PROBLEM TO WORK ON: Skip the images. Copy the records exactly as written.

— start —

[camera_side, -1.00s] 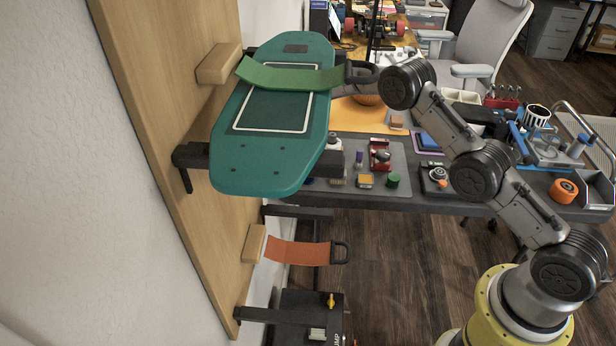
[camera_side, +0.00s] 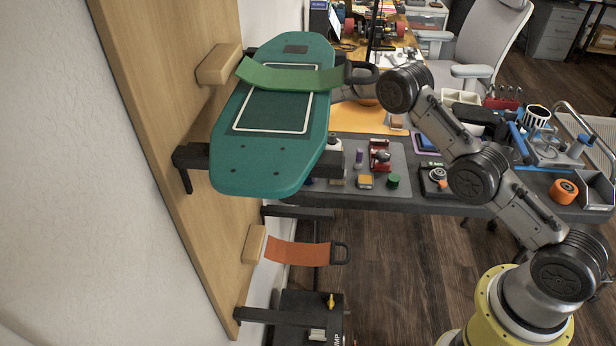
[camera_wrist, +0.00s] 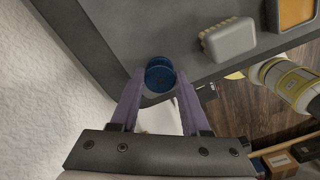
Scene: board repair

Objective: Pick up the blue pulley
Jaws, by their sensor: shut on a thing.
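The blue pulley (camera_wrist: 160,75) is a small round blue part. In the wrist view it sits between the tips of my gripper's two purple fingers, close to the edge of the dark table surface (camera_wrist: 185,40). My gripper (camera_wrist: 158,86) is shut on it, with a fingertip against each side. I cannot tell whether the pulley touches the surface or is lifted off it. In the side view the board hides my gripper and the pulley.
In the wrist view a grey rounded block (camera_wrist: 228,39) and an orange-topped part (camera_wrist: 295,12) lie right of the pulley. In the side view a teal board (camera_side: 250,165) with a green strap (camera_side: 290,78) stands before the table. An orange strap (camera_side: 298,253) hangs below.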

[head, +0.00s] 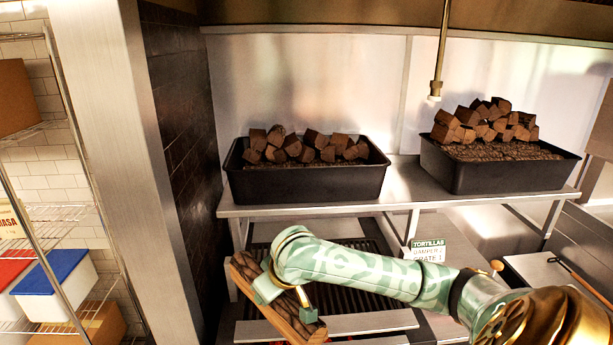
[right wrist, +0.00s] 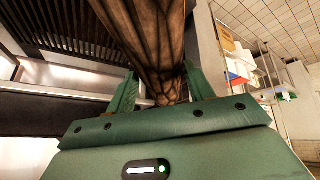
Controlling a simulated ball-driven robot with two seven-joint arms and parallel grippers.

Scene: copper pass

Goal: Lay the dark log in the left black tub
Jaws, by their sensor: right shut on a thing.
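The dark log (head: 245,270), brown and bark-covered with a paler cut side, hangs at a slant below and left of the left black tub. My right gripper (head: 286,301) is shut on it near its middle. In the right wrist view the log (right wrist: 148,38) runs up and away between the two green fingers of my right gripper (right wrist: 163,90). The left black tub (head: 308,187) stands on a steel shelf, with several dark wood chunks in it. The log is apart from the tub. My left gripper is not in view.
A second black tub (head: 497,178), heaped with wood chunks, stands right on the steel shelf (head: 400,195). A dark grate (head: 345,246) lies below. A steel post (head: 105,110) and wire rack (head: 60,215) are left. A brass pipe (head: 441,60) hangs between the tubs.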

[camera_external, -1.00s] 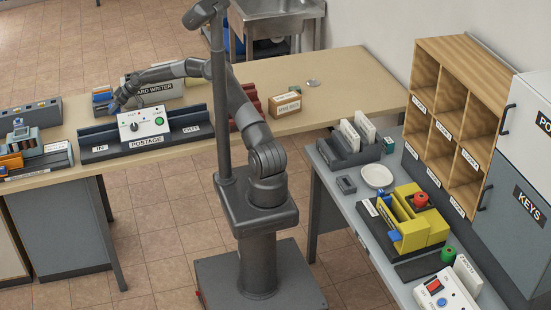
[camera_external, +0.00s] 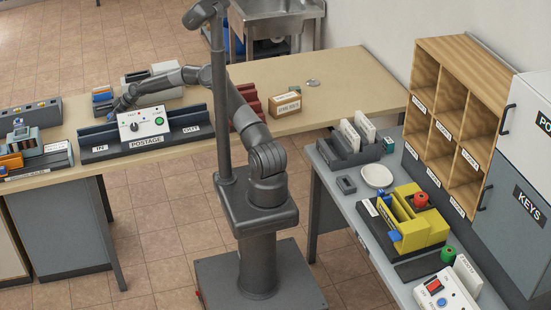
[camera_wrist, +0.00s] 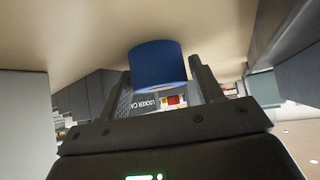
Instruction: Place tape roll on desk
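A blue tape roll (camera_wrist: 158,68) shows in the wrist view, against the beige desk surface (camera_wrist: 90,30), which fills the top of that view. My gripper's two dark fingers (camera_wrist: 160,78) are spread apart, one on each side of the roll near their tips. I cannot tell whether they touch it. In the external view my gripper (camera_external: 119,106) is low over the long desk (camera_external: 340,90), behind the postage machine (camera_external: 142,122). The roll cannot be made out there, and the fingertips are mostly hidden.
The postage machine stands along the desk's front edge, close to my gripper. A card writer (camera_external: 152,74) is behind my forearm. A small labelled box (camera_external: 285,103) and red holders (camera_external: 248,105) stand to the right. The desk's right end is largely clear.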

— end —

SOLUTION:
[camera_side, -1.00s] 
[camera_side, +0.00s] 
[camera_wrist, +0.00s] 
Scene: board repair

Objective: Pick up the blue pulley
Jaws, by their sensor: shut on a thing.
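The blue pulley (camera_wrist: 160,75) is a small round blue part. In the wrist view it sits between the tips of my gripper's two purple fingers, close to the edge of the dark table surface (camera_wrist: 185,40). My gripper (camera_wrist: 158,86) is shut on it, with a fingertip against each side. I cannot tell whether the pulley touches the surface or is lifted off it. In the side view the board hides my gripper and the pulley.
In the wrist view a grey rounded block (camera_wrist: 228,39) and an orange-topped part (camera_wrist: 295,12) lie right of the pulley. In the side view a teal board (camera_side: 250,165) with a green strap (camera_side: 290,78) stands before the table. An orange strap (camera_side: 298,253) hangs below.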

[head, +0.00s] 
[right wrist, +0.00s] 
Controlling a simulated ball-driven robot with two seven-joint arms and parallel grippers.

Scene: copper pass

Goal: Lay the dark log in the left black tub
Jaws, by their sensor: right shut on a thing.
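The dark log (head: 245,270), brown and bark-covered with a paler cut side, hangs at a slant below and left of the left black tub. My right gripper (head: 286,301) is shut on it near its middle. In the right wrist view the log (right wrist: 148,38) runs up and away between the two green fingers of my right gripper (right wrist: 163,90). The left black tub (head: 308,187) stands on a steel shelf, with several dark wood chunks in it. The log is apart from the tub. My left gripper is not in view.
A second black tub (head: 497,178), heaped with wood chunks, stands right on the steel shelf (head: 400,195). A dark grate (head: 345,246) lies below. A steel post (head: 105,110) and wire rack (head: 60,215) are left. A brass pipe (head: 441,60) hangs between the tubs.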

[camera_external, -1.00s] 
[camera_external, +0.00s] 
[camera_wrist, +0.00s] 
Instruction: Place tape roll on desk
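A blue tape roll (camera_wrist: 158,68) shows in the wrist view, against the beige desk surface (camera_wrist: 90,30), which fills the top of that view. My gripper's two dark fingers (camera_wrist: 160,78) are spread apart, one on each side of the roll near their tips. I cannot tell whether they touch it. In the external view my gripper (camera_external: 119,106) is low over the long desk (camera_external: 340,90), behind the postage machine (camera_external: 142,122). The roll cannot be made out there, and the fingertips are mostly hidden.
The postage machine stands along the desk's front edge, close to my gripper. A card writer (camera_external: 152,74) is behind my forearm. A small labelled box (camera_external: 285,103) and red holders (camera_external: 248,105) stand to the right. The desk's right end is largely clear.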

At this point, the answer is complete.